The situation is too confused and full of contradictions to permit a firm assessment of the likely course of events. Two propositions are, however, obvious enough. If V.P. Singh decides and manages to hold on to office, pressure should be built up on the BJP and the CPI-M (in that order) to make them withdraw their support to him. The longer the Raja stays in office, the greater the devastation. Second, if on V.P. Singh’s resignation, the Janata Dal splits down the middle, the Congress should not either help the friendly faction to form a government with its support, or try to form a coalition government with it. Any move, which smells of behind-the-scene intrigue, is likely to strengthen the Raja’s position.

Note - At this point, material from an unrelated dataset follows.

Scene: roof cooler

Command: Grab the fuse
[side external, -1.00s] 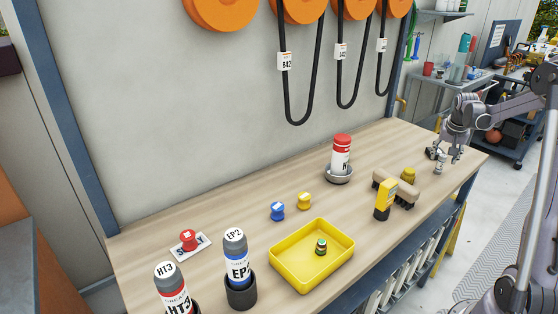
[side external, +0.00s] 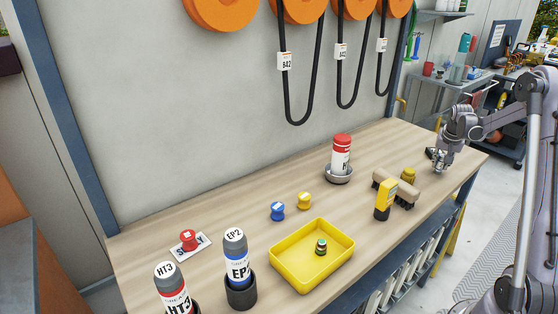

I am in no position to vouch for the accuracy or otherwise of earlier reports that the Congress was backing Devi Lal in his battle with V.P. Singh in the hope that the former would be able to win over about 60 Janata Dal MPs and to form a government with its support from the outside. I also cannot say whether Devi Lal was prepared to play along with such a plan. Be that as it may, however, the scene has changed dramatically and the new situation necessitates that the battle against the Raja and his diabolical plans and ambitions are fought openly. Manipulative politics is a luxury the country cannot now afford. Indeed, in the event of the Raja surviving in office, it shall be Rajiv Gandhi’s patriotic duty to press for a fresh poll.
I have little doubt that V.P. Singh will meet his just desserts in an election. The Janata Dal itself will certainly split, with the Raja leading an Ahir-Kurmi-Keori formation and that too only in name (the de facto leader will certainly be Mulayam Singh Yadav); it is out of the question that the BJP will gang up with him ever again. By this reckoning, a Congress victory is assured.
But let us assume for the sake of argument that V.P. Singh’s caste arithmetic is not as wonky as I regard it to be and that he in fact makes it at the hustings. That would lead to a veritable disaster. The Indian intelligentsia will be sought to be emasculated, if not decimated, and the polity to be castecised. But there shall at least be no deception about the new rulers.